Source material>
++++++
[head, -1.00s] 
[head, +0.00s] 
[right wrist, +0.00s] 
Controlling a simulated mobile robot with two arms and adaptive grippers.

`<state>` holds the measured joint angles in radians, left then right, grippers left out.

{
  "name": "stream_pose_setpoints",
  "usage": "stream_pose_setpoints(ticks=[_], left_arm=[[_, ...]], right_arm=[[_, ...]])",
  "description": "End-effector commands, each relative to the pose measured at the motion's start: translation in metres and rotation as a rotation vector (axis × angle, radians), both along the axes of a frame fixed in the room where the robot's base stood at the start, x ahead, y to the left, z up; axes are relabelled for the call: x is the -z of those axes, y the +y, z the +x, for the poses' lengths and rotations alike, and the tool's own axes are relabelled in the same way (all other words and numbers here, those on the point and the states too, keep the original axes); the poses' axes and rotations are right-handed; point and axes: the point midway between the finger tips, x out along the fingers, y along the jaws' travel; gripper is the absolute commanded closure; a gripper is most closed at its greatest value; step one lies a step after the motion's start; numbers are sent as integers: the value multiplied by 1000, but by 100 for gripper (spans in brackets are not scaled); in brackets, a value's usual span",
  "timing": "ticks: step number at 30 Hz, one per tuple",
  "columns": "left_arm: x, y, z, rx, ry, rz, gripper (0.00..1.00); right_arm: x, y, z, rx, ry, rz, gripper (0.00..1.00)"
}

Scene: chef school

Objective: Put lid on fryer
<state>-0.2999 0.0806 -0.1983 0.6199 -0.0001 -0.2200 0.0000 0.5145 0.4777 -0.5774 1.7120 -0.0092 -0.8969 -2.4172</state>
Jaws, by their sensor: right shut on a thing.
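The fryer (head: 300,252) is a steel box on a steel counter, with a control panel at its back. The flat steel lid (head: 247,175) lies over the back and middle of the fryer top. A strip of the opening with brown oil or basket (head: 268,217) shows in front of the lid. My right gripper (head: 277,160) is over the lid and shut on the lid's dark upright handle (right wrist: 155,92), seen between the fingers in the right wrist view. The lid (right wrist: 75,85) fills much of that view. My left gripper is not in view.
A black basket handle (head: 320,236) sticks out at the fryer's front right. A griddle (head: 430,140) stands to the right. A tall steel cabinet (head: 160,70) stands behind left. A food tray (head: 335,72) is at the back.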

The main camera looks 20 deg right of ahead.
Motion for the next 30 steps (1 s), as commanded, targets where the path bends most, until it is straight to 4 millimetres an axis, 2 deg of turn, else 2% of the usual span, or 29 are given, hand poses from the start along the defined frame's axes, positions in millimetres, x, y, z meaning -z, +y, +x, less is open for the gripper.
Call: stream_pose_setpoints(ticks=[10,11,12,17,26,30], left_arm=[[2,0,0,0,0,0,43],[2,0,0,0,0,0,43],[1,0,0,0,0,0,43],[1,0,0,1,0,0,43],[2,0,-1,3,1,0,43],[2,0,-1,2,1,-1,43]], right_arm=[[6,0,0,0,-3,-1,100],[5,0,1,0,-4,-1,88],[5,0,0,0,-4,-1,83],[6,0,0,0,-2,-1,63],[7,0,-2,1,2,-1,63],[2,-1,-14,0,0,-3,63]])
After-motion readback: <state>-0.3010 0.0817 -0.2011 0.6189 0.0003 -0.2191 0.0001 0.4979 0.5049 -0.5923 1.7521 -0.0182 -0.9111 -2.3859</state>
++++++
What is expected>
For each line of the listing that holds the word "grippers", show that line.

Result for this task>
Controlling a simulated mobile robot with two arms and adaptive grippers.
`<state>` holds the measured joint angles in radians, left then right, grippers left out.

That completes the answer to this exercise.